### [Task]
Check each line of the data for "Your" and select those that have it.

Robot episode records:
------------------------------------------------
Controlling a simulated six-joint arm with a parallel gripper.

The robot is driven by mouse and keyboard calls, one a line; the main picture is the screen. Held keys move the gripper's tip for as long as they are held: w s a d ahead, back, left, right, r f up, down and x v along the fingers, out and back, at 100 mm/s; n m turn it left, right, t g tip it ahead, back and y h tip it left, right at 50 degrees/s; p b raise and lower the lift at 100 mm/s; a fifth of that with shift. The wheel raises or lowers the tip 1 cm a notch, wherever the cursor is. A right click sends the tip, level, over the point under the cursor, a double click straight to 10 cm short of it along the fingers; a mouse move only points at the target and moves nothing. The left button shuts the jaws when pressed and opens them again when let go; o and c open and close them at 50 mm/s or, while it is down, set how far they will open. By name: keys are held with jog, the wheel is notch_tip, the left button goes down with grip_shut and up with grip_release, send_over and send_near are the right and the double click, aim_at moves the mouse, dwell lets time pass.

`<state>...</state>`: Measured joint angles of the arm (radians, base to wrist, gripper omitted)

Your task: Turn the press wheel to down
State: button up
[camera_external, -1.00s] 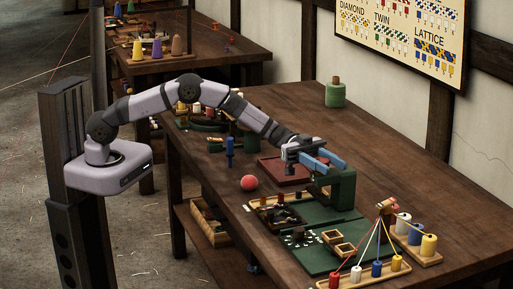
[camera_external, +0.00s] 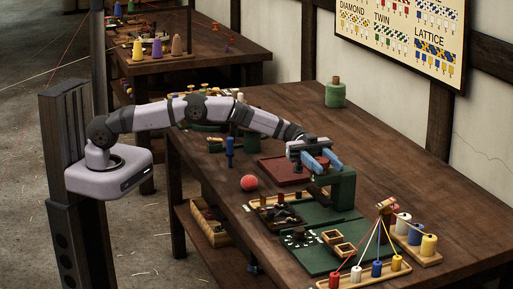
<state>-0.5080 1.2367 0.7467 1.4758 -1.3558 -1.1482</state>
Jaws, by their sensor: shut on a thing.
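The green press (camera_external: 343,190) stands on the table to the right of the dark red tray (camera_external: 280,172). My gripper (camera_external: 331,164) is at the top of the press, with its blue fingers angled down to the right. It is shut on the press wheel, which is mostly hidden by the fingers. I cannot make out the wheel's setting from this view.
A red ball (camera_external: 249,183) lies left of the press. A green board (camera_external: 312,250) with small wooden frames is in front. A rack of coloured spools with strings (camera_external: 372,277) stands at the front right.

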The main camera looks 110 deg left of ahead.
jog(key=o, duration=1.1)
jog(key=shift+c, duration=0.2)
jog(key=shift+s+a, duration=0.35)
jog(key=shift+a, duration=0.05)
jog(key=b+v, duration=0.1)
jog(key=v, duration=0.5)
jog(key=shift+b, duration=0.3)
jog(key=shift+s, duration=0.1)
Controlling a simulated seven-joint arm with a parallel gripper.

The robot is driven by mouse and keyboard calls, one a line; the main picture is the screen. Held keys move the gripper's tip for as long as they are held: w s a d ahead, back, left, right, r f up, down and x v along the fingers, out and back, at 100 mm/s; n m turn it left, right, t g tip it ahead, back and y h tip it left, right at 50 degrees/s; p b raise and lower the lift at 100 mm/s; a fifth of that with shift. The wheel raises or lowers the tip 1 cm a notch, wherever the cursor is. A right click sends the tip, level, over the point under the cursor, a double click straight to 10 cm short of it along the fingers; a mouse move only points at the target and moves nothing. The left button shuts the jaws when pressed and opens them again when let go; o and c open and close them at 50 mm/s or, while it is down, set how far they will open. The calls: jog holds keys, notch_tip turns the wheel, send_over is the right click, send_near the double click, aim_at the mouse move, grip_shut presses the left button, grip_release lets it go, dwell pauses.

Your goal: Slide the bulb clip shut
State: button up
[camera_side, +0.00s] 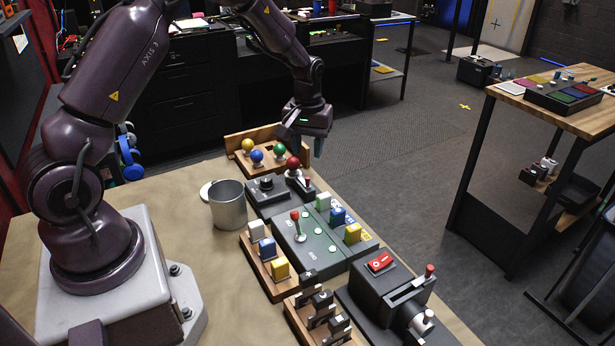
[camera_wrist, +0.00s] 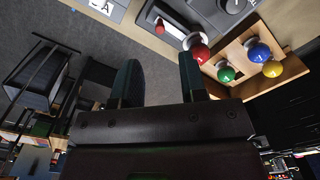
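A red bulb (camera_side: 293,162) stands in a dark fixture (camera_side: 301,184) at the far end of the work table. The fixture has a small red knob (camera_side: 308,182) beside the bulb, seemingly on the clip. In the wrist view the red bulb (camera_wrist: 200,54) is just past the right fingertip, and the small red knob (camera_wrist: 160,28) lies by a pale slot. My gripper (camera_side: 308,142) is above and beyond the bulb, fingers pointing down. The wrist view shows my gripper (camera_wrist: 160,75) open with nothing between its fingers. I cannot tell the clip's exact position.
A wooden rack (camera_side: 252,164) holds yellow, blue and green bulbs beside the red one. A dial box (camera_side: 265,188), a lever panel (camera_side: 320,240), coloured blocks and a metal cup (camera_side: 229,206) stand closer. A box with a red rocker switch (camera_side: 380,262) is nearest the front.

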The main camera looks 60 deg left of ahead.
------------------------------------------------
### [Result of the exercise]
Your task: Turn the press wheel to down
Your goal: Slide the bulb clip shut

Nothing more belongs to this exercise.